I studied this a bit, there are tiny variations in the clapping game songs from east to west coast, and I found that girls in big big cities had toughened up the songs ( instead of shimmy shimmy cocoa pop, they'd say "just because I kissed you doesn't mean I love you"). Seemed to be all oral tradition, someone teaches you and you teach someone and so on. I met some girls who weren't "popular" as kids and they only knew Bubblegum, because anyone with two fists could play without learning any rules and such. Hmm.
posted by mrs.pants at 1:38 PM on April 1, 2005


This is fascinating to me as well. It almost inspires me to gather a list to put online.

Thanks for the mash link, jwells! Someone needs to make an internet version.
posted by mileena at 2:11 PM on April 1, 2005


You'll find there's already a lot of scholarship on this topic. Here's an excellent book by folklorist Simon Bronner: American Children's Folklore. Fun for the layperson. Here's an excellent overview in outline form. And on reflection, the network that children's oral culture creates is really no different than that by which adult urban legends and topical jokes normally spread.
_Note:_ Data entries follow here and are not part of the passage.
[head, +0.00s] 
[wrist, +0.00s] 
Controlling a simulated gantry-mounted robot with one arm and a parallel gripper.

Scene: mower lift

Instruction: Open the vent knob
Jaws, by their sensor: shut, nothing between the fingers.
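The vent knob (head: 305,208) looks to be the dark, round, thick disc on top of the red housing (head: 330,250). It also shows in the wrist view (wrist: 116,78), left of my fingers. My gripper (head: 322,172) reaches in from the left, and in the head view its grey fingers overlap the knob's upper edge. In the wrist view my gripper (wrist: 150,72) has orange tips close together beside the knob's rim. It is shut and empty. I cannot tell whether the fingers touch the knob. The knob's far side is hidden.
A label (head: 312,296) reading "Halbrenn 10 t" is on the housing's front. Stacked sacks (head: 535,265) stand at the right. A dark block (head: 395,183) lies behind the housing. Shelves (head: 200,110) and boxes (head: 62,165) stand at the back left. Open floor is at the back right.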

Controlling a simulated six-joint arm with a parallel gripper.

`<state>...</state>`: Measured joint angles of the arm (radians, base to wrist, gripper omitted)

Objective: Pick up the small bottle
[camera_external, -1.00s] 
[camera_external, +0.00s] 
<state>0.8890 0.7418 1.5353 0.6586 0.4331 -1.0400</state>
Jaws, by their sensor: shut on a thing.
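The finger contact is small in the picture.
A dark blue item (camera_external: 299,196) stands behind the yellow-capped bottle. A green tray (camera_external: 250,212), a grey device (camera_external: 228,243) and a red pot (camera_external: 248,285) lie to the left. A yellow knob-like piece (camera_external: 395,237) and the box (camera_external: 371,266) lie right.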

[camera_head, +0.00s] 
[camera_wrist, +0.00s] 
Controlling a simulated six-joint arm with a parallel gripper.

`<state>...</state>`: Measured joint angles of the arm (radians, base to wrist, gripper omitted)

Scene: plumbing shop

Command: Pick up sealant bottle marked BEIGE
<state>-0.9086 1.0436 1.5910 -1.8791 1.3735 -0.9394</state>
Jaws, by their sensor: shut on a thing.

Adults, though, tend to transfer their folklore from person to person within occupational networks, for obvious reasons. So think about all the jargon and all the jokes you can share with someone who is engaged in the same profession that you are -- even if they're on the opposite side of the country; even if they speak another language. The experience of childhood is quite consistent from place to place, and in a sense, childhood is a child's occupation.
posted by Miko at 2:19 PM on April 1, 2005 [1 favorite]


Thanks for the mash link, jwells! Someone needs to make an internet version.

They did.
posted by Miko at 2:49 PM on April 1, 2005


Actually, it's just not in the (presumably) U.S. I was amazed to learn my husband played some of the games I did when growing up. He's Canadian and grew up in rural northern Ontario. I'm American and grew up in Southern California.
posted by deborah at 10:03 AM on April 2, 2005


I learned about Bloody Mary in a Swedish school. No sleepover or American kids involved. Weird.